Sibelius has some logic to add unmapped notes to the drum set staff type when importing MIDI files, which allows it to handle notes that are not part of the staff type: it simply assigns them to the first unmapped notehead type on the bottom staff position, and then works its way up through the noteheads and staff positions. This ensures that every note is imported, but doesn’t produce any kind of sensible result, and you have to then spend a decent amount of time not only editing the staff type to make sure that the new instruments are mapped to sensible noteheads and staff positions, but also to editing the imported music to move those notes to the appropriate staff positions, and change their noteheads. I’m not sure this really represents a particularly efficient workflow, though I grant that in the specific case of the tambourine this is mapped to the middle staff line with a triangular notehead in Sibelius, so assuming that’s where you think it should be, there’s no post-editing work to fix that up.

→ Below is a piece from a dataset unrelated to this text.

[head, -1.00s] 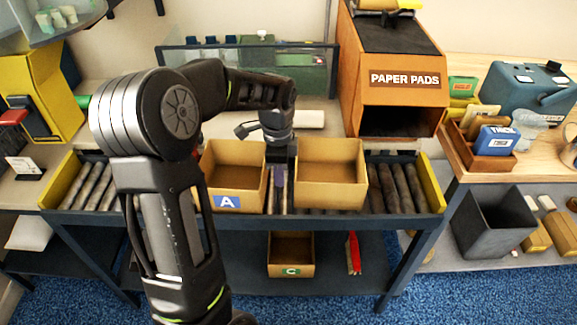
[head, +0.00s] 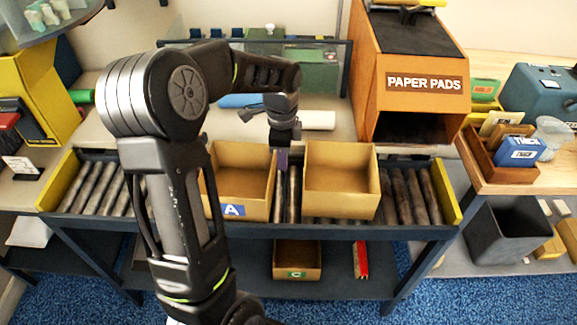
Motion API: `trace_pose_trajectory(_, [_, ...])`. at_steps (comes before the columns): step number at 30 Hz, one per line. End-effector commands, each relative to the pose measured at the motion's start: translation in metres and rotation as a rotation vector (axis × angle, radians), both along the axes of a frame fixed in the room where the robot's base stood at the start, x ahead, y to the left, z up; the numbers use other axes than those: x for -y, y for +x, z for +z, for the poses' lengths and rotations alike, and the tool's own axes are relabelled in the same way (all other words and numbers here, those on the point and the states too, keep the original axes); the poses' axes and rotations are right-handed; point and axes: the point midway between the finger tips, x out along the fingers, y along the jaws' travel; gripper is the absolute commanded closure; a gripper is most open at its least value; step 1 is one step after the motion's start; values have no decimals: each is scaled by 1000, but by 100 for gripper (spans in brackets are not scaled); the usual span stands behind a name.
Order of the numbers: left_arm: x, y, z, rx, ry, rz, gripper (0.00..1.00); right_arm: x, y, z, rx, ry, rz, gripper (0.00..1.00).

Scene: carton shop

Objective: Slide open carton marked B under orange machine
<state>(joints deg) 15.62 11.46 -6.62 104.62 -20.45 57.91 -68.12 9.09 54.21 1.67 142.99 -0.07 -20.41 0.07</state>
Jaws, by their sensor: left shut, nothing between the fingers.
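An open tan carton (head: 340,205) with no letter visible on it stands on the roller conveyor (head: 410,195), in front and to the left of the orange machine (head: 425,105) lettered PAPER PADS. Another open carton (head: 258,211) with a blue A label stands to its left, with a gap between the two. My left gripper (head: 282,161) is shut and empty, pointing down at the gap, close to the A carton's right side. Whether it touches a carton I cannot tell. No letter B shows. My right gripper is not in view.
A carton marked C (head: 297,262) and a red item (head: 360,259) lie on the lower shelf. Bare rollers lie right of the unlettered carton, up to the yellow end rail (head: 447,192). A wooden bench (head: 505,180) stands at the right.

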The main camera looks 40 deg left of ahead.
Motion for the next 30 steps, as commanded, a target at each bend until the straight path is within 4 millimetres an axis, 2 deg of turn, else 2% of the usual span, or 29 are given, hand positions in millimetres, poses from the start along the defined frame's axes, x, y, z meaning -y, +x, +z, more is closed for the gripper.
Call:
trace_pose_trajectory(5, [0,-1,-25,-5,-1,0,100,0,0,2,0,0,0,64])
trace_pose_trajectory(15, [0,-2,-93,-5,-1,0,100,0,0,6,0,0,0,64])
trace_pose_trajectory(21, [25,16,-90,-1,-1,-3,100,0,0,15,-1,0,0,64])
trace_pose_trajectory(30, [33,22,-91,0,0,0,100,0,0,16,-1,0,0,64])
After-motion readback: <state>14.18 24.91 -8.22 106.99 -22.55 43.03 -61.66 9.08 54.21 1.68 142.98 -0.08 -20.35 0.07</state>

Dorico, however, doesn’t have any logic like this in its MIDI importer. It will map notes that it finds onto matching instruments in the kit, but it won’t go and add new instruments to the kit in order to import any notes that do not have equivalent mappings in the kit. This is something we hope to return to in the future, but it is not something we are working on at the moment. I’m sorry that you find Dorico to be “very poor” and “quite bad” in this regard. I think this is putting too fine a point on it, since Dorico does, for example, correctly produce open and closed hi-hat markings when importing MIDI files automatically, something that Sibelius doesn’t do. I think it would be fairer to say that Dorico and Sibelius take different approaches to the importing of General MIDI percussion, and you prefer Sibelius’s approach.

I will have to go over our previous correspondence to find out what I apparently meant by asking somebody in Germany to come back to you on this, because I have no recollection of that. I apologise if I gave you the expectation that somebody would be in touch with you and you were subsequently disappointed.